Un "TORIL" de 1931

Il y a bientôt un an que nous avons annoncé et commenté ici l’électrification du petit village des Saintes-Maries-de-la-Mer. De grandes fêtes furent organisées pour l’inauguration et monsieur le maire des Saintes, à l’occasion de ces fêtes et de la représentation du "Gardian", l’œuvre de Molinetti [2], offrit un banquet aux autorités du département des Bouches-du-Rhône.
Sur la route déserte et brûlante qui mène d’Arles aux Saintes, les poteaux électriques et téléphoniques s’alignent maintenant en file indienne et l’électricité arrive à Notre-Dame-de-la-Mer [3], illuminant les petites rues étroites et détruisant l’isolement qu’on pouvait imaginer, il y a quelques mois à peine.
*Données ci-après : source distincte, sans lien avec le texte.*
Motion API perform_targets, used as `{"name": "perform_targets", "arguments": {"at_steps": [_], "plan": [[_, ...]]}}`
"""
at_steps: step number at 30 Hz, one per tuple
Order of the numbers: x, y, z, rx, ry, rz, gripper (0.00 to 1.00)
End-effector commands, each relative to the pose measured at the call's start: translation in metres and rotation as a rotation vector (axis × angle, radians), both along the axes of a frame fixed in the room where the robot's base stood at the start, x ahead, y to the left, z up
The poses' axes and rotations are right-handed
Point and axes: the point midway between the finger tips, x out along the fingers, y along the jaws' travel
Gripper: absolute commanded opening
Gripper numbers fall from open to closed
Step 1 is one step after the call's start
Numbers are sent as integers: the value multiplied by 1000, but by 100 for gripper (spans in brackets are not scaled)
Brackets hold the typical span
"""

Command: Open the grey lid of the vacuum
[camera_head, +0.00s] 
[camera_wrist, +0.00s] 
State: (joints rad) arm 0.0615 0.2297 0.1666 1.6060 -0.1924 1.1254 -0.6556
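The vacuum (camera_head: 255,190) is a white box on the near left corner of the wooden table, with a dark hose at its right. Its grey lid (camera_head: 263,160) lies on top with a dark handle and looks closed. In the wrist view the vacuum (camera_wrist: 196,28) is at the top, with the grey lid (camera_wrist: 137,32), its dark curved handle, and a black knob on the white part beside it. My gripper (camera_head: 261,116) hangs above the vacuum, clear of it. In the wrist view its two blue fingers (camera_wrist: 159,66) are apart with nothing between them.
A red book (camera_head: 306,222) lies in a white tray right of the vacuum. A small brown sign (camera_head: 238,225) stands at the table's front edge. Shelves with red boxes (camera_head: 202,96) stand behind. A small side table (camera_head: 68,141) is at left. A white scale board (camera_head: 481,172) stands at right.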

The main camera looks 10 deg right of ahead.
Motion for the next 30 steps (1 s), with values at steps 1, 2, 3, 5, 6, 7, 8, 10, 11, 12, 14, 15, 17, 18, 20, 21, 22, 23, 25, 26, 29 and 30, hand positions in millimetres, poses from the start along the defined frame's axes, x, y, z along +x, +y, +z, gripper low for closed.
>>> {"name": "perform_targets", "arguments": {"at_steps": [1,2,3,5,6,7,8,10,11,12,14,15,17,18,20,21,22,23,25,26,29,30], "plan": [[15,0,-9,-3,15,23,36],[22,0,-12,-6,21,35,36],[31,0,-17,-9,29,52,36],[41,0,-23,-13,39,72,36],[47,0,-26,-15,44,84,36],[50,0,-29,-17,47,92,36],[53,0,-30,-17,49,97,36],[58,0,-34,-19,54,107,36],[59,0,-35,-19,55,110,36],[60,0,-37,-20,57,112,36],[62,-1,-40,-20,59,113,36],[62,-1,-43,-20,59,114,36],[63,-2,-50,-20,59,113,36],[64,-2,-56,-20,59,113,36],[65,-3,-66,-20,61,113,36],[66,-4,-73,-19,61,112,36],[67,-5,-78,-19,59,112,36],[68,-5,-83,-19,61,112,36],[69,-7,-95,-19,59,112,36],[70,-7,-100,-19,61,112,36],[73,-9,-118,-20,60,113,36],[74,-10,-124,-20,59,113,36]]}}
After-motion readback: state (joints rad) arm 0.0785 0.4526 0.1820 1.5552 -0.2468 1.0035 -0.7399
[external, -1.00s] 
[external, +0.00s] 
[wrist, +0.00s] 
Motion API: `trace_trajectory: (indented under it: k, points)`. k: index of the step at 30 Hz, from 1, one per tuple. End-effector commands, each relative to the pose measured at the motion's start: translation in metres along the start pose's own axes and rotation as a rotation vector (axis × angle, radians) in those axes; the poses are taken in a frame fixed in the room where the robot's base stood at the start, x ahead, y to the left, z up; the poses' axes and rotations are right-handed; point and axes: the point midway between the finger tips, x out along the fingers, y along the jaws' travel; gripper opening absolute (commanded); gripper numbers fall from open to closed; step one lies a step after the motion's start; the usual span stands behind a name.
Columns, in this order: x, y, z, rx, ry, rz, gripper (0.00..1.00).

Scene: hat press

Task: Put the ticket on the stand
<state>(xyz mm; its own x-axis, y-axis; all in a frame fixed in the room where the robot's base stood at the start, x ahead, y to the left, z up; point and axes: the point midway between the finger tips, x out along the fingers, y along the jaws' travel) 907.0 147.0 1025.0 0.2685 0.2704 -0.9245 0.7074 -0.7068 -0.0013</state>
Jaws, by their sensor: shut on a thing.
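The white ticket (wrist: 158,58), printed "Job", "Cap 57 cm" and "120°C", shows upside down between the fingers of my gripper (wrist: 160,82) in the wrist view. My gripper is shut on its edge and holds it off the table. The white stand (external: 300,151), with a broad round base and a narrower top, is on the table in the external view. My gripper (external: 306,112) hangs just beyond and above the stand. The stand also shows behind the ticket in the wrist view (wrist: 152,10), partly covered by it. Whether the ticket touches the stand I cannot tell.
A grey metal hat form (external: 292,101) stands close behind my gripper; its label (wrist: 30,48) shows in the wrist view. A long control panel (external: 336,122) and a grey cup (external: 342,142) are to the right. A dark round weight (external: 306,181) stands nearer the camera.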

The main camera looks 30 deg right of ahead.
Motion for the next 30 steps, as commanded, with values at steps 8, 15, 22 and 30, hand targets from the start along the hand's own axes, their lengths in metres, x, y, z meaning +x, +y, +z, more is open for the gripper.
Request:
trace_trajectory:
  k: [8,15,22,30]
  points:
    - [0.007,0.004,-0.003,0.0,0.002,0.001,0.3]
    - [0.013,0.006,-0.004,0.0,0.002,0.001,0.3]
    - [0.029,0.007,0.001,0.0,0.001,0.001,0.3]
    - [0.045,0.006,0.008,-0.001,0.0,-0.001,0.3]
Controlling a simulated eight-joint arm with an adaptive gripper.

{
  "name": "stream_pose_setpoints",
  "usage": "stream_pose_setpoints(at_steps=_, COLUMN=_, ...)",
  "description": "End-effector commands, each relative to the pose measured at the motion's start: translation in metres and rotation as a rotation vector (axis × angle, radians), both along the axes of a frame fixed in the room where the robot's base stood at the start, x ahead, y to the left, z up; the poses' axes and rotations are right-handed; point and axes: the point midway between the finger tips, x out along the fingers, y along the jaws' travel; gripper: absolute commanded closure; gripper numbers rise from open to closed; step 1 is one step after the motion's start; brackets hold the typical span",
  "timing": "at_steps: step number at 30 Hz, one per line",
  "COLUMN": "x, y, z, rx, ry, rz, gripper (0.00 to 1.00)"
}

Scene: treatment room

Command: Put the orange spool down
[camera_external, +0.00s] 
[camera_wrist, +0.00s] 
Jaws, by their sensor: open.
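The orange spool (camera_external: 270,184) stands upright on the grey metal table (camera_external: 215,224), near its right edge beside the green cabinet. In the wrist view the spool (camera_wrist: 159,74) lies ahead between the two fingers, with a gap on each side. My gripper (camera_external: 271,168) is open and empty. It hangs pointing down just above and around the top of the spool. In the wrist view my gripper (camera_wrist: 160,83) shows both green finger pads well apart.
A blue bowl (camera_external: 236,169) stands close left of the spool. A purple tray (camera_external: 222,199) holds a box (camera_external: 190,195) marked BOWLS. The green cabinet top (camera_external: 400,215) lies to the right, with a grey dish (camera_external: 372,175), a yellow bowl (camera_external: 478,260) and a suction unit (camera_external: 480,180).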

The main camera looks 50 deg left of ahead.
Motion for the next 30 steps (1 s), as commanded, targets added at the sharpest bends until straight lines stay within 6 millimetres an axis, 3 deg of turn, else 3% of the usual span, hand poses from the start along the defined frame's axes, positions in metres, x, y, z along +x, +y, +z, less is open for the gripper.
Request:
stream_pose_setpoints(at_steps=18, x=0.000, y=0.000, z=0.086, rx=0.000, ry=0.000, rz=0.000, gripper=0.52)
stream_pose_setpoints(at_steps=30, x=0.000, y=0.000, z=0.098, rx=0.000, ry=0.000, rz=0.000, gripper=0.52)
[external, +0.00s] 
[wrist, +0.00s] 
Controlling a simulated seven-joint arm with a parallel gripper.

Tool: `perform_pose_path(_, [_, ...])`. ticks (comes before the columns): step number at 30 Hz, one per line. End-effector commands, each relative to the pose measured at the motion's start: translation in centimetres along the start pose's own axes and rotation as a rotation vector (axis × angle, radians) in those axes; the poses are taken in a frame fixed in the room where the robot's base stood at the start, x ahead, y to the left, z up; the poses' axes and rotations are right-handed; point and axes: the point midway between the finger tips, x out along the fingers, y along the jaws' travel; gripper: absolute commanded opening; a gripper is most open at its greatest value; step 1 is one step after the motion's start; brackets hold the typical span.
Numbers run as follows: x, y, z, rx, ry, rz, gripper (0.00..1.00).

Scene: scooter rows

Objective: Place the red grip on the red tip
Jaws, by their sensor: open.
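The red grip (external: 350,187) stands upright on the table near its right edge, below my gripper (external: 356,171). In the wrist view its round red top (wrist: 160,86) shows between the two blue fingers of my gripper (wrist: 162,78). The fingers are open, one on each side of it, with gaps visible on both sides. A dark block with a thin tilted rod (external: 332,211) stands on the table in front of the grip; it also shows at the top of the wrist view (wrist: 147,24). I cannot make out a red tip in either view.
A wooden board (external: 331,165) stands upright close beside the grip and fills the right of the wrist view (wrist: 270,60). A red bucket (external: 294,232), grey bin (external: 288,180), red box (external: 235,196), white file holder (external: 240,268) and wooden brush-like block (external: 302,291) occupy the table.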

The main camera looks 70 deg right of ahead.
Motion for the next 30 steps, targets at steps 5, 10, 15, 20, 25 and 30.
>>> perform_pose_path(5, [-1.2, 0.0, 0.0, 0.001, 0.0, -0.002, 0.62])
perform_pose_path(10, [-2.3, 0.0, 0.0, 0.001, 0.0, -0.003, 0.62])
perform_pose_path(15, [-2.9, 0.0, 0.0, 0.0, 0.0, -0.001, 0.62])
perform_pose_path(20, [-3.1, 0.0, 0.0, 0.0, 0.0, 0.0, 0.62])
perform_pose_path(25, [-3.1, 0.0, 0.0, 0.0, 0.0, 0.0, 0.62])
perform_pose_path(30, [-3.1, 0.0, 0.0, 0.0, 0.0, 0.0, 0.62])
Je sais que la "Fée Electricité" va rendre d’innombrables services en Camargue et aux Saintois. Je sais aussi que les plus belles choses ne peuvent durer éternellement. Le petit pays où se dresse encore un autel taurobole [4] qui servit à immoler une quantité d’étalons, témoin vivant d’un passé magnifique, ne pouvait demeurer toujours en dehors de ce qu’on appelle maintenant le progrès.
Les petits cafés saintois, charmants et pleins d’intimité, ne nous donneront plus cette pénombre et cette demi-obscurité. Ils seront éclairés comme des palaces. Les rues que je parcourus si souvent les soirs de fête en menant la farandole dans la nuit, seulement éclairées par les étoiles, seront illuminées et on ne pourra plus s’égarer sur la place de l’église ni ailleurs. Les lumières des phares de Beauduc, la Gachole et de Faraman ne traverseront plus à intervalles réguliers leurs rayons lumineux sur le pays.
Je sais bien que l’électricité devait arriver là, comme ailleurs, mais je le regrette tout de même. Cette marche vers le progrès, marche excessivement rapide et vertigineuse depuis la guerre m’épouvante. Le progrès perd le pays et si les Provençaux sont aujourd’hui si semblables aux autres, n’est-ce pas la faute du progrès ? Nous perdons tout doucement nos traditions si particulières, et le malheur, c’est qu’on ne paraît pas s’en rendre compte.
Grâce à l’électricité, l’eau douce va encore inonder quelques coins de Camargue, puis se seront la rizière et la prairie, ensuite la vigne et enfin la chasse aux taureaux.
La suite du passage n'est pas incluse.